Машины покатили по деревенской улице. Колхозники махали нам вслед. Лица у них невеселые, они тоже успели привыкнуть к нам.

2

Прошло три месяца. Незаметно пролетело лето. Все это время мы простояли в лесу северо-западнее города Кирова, Калужской области. В боях не участвовали: бригада находилась в армейском резерве.

С первых чисел августа завязались напряженные бои южнее Сухиничей. Немецко-фашистское командование подтянуло в район Жиздры танковые части и попыталось оттуда нанести удар на Сухиничи, чтобы ослабить наш натиск под Ржевом. На узком участке противник перешел в наступление и вклинился в нашу оборону.

В связи с этим нам было приказано выйти к Сухиничам и любой ценой задержать дальнейшее продвижение врага.

Спокойная жизнь кончилась. Совершив трудный 105-километровый марш, бригада с ходу вступила в бой.

Авиация противника действовала очень активно. Фашистские самолеты сбрасывали бомбы на боевые порядки, на тылы. Сильной бомбардировке с воздуха подвергся район командного пункта бригады.

Мы только собирались обедать, когда послышался прерывистый, стонущий гул моторов вражеских самолетов. Они появились над лесом, где располагался КП, включили сирены и один за другим начали пикировать, заваливаясь на крыло.

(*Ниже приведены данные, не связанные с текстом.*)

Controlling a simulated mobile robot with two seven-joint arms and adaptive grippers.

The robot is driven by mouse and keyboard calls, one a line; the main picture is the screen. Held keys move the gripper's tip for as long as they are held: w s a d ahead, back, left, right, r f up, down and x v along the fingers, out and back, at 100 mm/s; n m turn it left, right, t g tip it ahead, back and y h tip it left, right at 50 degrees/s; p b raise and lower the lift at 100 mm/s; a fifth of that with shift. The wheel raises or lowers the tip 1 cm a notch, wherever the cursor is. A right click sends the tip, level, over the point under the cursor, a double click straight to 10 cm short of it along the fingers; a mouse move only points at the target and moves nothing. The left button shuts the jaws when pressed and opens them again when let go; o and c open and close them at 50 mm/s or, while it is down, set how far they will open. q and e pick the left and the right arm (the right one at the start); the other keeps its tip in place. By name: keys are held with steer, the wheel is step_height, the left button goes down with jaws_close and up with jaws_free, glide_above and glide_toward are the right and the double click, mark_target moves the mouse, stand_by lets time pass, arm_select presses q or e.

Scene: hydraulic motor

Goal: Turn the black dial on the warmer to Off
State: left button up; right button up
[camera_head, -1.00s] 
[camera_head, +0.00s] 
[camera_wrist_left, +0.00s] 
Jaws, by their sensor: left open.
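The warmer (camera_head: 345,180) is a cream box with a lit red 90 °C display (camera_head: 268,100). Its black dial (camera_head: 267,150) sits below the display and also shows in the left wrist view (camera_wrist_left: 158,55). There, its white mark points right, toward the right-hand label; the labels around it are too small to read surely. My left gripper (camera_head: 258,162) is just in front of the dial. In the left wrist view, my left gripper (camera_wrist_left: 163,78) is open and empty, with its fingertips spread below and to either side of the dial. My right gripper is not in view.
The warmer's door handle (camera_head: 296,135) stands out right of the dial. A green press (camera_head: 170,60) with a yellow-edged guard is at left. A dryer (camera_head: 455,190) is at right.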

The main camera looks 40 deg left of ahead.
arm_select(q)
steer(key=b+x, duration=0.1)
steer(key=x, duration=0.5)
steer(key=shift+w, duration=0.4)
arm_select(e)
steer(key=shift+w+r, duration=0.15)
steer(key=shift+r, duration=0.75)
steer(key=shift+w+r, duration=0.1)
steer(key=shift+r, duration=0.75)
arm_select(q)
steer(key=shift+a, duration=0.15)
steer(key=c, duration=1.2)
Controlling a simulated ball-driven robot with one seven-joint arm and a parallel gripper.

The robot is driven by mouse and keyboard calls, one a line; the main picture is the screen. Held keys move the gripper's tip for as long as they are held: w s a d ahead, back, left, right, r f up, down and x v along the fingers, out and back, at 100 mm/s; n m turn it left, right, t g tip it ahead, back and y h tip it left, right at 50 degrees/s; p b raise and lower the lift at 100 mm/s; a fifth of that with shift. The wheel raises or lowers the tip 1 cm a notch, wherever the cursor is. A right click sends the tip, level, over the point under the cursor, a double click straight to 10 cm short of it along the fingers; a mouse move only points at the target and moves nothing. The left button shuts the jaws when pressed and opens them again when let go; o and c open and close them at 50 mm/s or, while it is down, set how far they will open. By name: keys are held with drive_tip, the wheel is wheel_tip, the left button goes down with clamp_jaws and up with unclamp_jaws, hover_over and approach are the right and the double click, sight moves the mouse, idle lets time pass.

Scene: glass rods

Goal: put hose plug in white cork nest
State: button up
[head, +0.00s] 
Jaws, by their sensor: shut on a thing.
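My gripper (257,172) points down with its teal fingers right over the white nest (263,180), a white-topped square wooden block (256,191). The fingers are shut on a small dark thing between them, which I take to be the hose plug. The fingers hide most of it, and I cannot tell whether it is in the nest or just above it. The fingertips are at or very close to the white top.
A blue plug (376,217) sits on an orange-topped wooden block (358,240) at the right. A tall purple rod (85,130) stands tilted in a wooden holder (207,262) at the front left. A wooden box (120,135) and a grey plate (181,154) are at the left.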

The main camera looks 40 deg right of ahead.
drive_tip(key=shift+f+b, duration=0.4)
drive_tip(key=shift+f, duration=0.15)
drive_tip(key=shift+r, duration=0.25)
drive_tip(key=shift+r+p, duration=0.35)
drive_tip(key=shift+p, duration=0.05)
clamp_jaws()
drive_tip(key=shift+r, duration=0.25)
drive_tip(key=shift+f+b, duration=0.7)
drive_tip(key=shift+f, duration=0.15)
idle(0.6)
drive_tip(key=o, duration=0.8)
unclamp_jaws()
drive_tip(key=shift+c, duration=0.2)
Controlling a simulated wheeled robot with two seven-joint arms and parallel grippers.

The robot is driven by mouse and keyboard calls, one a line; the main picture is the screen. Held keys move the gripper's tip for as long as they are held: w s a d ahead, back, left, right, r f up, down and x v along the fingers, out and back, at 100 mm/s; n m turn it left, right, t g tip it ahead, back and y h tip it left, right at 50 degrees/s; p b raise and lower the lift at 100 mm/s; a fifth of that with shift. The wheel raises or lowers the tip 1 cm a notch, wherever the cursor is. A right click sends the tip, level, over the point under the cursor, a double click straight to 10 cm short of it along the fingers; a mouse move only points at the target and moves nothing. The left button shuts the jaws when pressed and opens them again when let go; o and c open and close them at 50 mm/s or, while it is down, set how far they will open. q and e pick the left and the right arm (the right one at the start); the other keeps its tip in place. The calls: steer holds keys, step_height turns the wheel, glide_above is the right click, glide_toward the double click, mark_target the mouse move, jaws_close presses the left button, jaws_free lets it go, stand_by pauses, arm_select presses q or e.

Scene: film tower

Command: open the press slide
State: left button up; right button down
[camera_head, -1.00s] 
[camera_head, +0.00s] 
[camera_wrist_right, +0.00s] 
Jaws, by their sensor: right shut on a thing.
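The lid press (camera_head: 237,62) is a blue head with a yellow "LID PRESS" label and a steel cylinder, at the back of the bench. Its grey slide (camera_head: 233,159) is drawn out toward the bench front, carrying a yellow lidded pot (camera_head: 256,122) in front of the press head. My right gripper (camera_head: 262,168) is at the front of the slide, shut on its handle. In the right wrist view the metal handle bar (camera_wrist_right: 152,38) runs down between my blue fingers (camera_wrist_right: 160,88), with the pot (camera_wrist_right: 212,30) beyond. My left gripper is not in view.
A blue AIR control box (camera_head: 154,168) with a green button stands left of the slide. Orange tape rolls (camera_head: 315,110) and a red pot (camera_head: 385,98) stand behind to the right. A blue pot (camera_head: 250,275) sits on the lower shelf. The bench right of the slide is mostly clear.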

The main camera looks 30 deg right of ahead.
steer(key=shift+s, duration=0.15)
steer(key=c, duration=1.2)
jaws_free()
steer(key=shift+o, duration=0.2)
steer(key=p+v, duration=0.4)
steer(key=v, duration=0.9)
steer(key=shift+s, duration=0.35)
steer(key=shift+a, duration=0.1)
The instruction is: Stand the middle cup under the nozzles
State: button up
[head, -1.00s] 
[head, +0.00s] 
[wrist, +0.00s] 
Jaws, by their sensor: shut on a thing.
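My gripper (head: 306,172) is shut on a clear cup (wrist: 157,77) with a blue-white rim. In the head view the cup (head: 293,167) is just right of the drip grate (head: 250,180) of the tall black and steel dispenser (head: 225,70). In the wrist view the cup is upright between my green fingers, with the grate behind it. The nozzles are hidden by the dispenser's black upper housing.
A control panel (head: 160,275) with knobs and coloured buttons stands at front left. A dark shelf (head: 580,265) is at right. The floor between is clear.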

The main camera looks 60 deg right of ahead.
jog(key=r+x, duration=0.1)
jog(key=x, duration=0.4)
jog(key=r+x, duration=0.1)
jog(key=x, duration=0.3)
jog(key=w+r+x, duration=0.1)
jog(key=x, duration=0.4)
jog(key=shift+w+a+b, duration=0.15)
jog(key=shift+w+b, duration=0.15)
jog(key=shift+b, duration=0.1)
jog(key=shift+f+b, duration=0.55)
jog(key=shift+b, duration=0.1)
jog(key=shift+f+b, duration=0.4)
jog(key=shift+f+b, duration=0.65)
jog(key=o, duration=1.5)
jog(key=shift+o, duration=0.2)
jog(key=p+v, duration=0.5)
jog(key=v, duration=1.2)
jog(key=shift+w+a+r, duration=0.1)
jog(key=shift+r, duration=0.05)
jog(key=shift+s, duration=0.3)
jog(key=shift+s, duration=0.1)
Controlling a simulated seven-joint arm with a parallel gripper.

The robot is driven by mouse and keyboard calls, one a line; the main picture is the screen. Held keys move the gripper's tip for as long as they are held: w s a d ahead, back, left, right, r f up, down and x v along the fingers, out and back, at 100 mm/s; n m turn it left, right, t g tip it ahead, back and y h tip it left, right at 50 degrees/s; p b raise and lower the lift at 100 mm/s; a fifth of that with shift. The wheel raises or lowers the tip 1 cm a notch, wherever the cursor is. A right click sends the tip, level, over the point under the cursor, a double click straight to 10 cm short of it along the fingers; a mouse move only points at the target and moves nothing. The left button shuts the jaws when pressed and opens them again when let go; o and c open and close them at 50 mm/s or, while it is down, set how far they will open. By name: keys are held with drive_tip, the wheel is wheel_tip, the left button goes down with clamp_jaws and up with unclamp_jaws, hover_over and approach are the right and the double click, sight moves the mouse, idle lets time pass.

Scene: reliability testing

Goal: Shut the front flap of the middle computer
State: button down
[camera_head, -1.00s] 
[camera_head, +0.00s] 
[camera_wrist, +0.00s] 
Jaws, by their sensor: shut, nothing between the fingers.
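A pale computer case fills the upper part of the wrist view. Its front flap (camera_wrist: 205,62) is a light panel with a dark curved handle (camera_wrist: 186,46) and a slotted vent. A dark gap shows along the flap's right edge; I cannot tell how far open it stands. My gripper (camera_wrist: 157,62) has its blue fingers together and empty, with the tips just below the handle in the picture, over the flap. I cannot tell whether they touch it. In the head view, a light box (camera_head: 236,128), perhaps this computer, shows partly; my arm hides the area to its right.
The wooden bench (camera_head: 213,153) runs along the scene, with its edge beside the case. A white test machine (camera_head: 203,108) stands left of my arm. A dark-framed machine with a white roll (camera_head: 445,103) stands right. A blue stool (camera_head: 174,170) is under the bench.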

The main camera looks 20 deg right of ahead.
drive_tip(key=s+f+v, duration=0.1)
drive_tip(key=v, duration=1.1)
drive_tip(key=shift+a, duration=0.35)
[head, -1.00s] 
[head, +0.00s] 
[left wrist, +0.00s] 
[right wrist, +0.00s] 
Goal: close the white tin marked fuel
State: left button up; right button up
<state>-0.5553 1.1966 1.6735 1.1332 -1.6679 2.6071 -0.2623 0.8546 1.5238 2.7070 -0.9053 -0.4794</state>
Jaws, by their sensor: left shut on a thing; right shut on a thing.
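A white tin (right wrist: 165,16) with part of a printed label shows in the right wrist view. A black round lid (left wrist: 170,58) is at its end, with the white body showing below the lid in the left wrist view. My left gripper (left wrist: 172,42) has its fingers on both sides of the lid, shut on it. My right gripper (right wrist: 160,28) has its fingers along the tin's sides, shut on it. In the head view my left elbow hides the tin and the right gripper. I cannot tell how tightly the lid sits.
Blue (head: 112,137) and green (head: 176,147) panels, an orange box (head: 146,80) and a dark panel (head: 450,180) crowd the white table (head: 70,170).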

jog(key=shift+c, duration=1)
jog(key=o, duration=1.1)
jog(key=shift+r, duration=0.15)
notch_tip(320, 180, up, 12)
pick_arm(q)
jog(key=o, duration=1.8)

Раздались свист летящих бомб и грохот разрывов. Я не успел укрыться в землянке и лег на землю у толстого пня. Одна из бомб разорвалась совсем близко. На спину посыпались комья земли. Мне показалось, что я ранен, но все обошлось благополучно.

Вокруг землянок появились черные воронки. Дымилось несколько разбитых, исковерканных автомашин. Рядом с КП стоял танк Т-34. Вражеская бомба разметала маскировку, сорвала с боевой машины башню и правую гусеницу.

Около танка навзничь, раскинув руки, лежал старшина Александр Мокроусов. Меньше месяца прошло после того дня, когда я вручал ему партийный билет, поздравлял [128] с вступлением в члены партии. И вот теперь Мокроусов неподвижно лежит на земле. Его светлые глаза открыты, и кажется, что он внимательно всматривается в медленно плывущие над лесом облака...

Бои не прекращались целую неделю. Особенно трудно приходилось мотострелковому батальону, который нес большие потери.

Чтобы хоть как-то помочь ему, мы собрали в тылах бригады писарей, ремонтников, хозяйственников. Всего набралось до взвода, и мы направили их в распоряжение командира батальона майора Рябоконь.

В те дни у нас возникла новая форма воспитательной работы. По предложению политрука Стрельцова стали ежедневно выходить размножавшиеся на машинке листки «Последние известия из нашей части». В них сообщалось о героизме и мужестве солдат, сержантов и офицеров. «Известия» широко использовали политработники и агитаторы.

Один из выпусков «Последних известий» был посвящен героям мотострелкового батальона. Сообщалось, в частности, о подвиге кандидата в члены партии заместителя политрука Прусова.

Пулеметчики Прусов, Бактубаев и Козлов заняли огневую позицию в каменном доме. Они установили станковый пулемет в окне и открыли меткий огонь по противнику.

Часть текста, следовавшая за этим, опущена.